The Armenian Genocide

The Armenian Genocide (1915-23) was the deliberate and systematic destruction of the Armenian population of the Ottoman Empire during and just after World War I. It was characterized by massacres and deportations, involving forced marches under conditions designed to lead to the death of the deportees, with the total number of deaths reaching 1.5 million.

The majority of Armenian Diaspora communities were formed by the Genocide survivors.

Present-day Turkey denies the fact of the Armenian Genocide, justifying the atrocities as “deportation to secure Armenians”. Only a few Turkish intellectuals, including Nobel Prize winner Orhan Pamuk and scholar Taner Akcam, speak openly about the necessity to recognize this crime against humanity.

The Armenian Genocide was recognized by Uruguay, Russia, France, Lithuania, Italy, 45 U.S. states, Greece, Cyprus, Lebanon, Argentina, Belgium, Austria, Wales, Switzerland, Canada, Poland, Venezuela, Chile, Bolivia, the Vatican, Luxembourg, Brazil, Germany, the Netherlands, Paraguay, Sweden, Venezuela, Slovakia, Syria, Vatican, as well as the European Parliament and the World Council of Churches.

Armenian pogrom in Baku

The Armenian pogrom in Baku was part of Azerbaijani authorities' anti-Armenian program calculated to bring about the destruction of the town's Armenian population. The seven-day pogroms perpetrated by Azerbaijani SSR broke out on January 13, 1990, leaving 300 Armenians dead. The real number of victims remains unclear to date.

The Sumgait Pogrom

The Sumgait Pogrom was the Azeri-led pogrom that targeted the Armenian population living in the Azerbaijani seaside town of Sumgait in February 1988. On February 27, 1988, large mobs made up of Azeris formed into groups that went on to attack and kill Armenians in both on the streets and in their apartments; widespread looting and a general lack of concern from police officers allowed the situation to worsen. The violent acts in Sumgait were unprecedented in scope in the Soviet Union and attracted a great deal of attention from the media in the West. The massacre came in light of the Nagorno-Karabakh movement that was gaining traction in the neighbouring Armenia SSR.

Gurgen Margaryan

On February 19, 2004, Lieutenant of the Armenian Armed Forces Gurgen Margaryan, 26, was hacked to death, while asleep, by a fellow Azerbaijani participant, lieutenant Ramil Safarov, in Budapest during a three-month English language course in the framework of Partnership for Peace NATO-sponsored program. In accordance with Budapest District Court sentence dated April 13, 2006, Ramil Safarov was life imprisoned for murdering the Armenian officer.

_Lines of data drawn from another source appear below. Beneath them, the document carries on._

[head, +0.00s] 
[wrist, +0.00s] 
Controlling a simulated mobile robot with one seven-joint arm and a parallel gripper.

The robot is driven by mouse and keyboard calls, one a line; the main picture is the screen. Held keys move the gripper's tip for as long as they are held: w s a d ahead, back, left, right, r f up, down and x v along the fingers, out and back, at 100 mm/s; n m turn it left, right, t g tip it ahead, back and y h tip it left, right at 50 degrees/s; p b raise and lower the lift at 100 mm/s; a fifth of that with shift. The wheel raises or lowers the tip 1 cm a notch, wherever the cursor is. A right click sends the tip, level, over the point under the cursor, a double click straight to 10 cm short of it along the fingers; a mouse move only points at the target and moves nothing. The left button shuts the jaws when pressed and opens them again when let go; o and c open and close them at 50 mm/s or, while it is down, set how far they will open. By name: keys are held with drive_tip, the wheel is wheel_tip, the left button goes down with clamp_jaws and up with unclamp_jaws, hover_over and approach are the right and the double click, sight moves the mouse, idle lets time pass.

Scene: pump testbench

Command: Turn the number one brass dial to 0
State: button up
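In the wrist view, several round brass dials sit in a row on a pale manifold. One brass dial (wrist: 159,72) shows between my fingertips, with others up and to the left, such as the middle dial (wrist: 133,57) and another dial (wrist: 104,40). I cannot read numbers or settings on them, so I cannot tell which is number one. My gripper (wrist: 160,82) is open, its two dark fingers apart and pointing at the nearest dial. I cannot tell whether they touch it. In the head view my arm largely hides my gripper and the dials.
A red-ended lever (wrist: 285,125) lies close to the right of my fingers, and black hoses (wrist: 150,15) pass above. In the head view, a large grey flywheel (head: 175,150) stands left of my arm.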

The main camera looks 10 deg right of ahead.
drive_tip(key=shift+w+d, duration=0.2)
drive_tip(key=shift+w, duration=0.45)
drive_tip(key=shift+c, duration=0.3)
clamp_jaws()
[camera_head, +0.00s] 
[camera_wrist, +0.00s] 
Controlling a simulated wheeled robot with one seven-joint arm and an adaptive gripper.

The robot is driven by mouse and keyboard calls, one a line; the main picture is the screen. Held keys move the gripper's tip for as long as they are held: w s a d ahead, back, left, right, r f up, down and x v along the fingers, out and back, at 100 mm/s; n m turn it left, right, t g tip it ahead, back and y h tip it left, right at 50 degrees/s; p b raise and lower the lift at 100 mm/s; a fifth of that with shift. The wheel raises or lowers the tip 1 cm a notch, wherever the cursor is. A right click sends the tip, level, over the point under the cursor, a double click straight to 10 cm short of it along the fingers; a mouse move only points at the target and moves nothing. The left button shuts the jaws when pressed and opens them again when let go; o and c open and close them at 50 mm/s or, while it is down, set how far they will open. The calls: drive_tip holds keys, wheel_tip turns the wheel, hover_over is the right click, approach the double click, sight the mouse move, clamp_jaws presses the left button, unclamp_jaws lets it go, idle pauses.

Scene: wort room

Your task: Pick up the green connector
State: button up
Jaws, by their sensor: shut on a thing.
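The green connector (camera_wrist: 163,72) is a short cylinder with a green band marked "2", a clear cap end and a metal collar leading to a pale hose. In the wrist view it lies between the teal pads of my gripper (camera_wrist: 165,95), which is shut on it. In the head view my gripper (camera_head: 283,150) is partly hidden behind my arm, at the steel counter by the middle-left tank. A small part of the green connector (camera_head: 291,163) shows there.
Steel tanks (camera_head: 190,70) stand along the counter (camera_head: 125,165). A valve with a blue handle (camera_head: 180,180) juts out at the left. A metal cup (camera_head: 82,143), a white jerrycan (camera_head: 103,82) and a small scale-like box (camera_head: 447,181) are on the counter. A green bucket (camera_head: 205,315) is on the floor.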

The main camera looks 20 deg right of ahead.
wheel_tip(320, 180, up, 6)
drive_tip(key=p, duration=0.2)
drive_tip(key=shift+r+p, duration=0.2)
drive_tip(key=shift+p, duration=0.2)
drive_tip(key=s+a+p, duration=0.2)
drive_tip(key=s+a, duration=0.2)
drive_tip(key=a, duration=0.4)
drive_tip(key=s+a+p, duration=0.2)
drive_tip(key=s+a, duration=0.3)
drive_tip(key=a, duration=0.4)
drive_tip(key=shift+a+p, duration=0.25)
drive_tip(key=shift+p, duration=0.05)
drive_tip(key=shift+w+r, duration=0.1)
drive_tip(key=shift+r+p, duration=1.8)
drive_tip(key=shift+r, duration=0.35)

On February 22, 2007, Budapest Court rejected the Azerbaijani military officer's appeal against a life sentence. The appeal court ruled that the decision brought by Budapest District Court against 30-year-old Lieutenant Ramil Safarov, should stand.

On August 31, 2012, Hungary extradited Safarov back to Azerbaijan, where he was promptly pardoned by President Ilham Aliyev.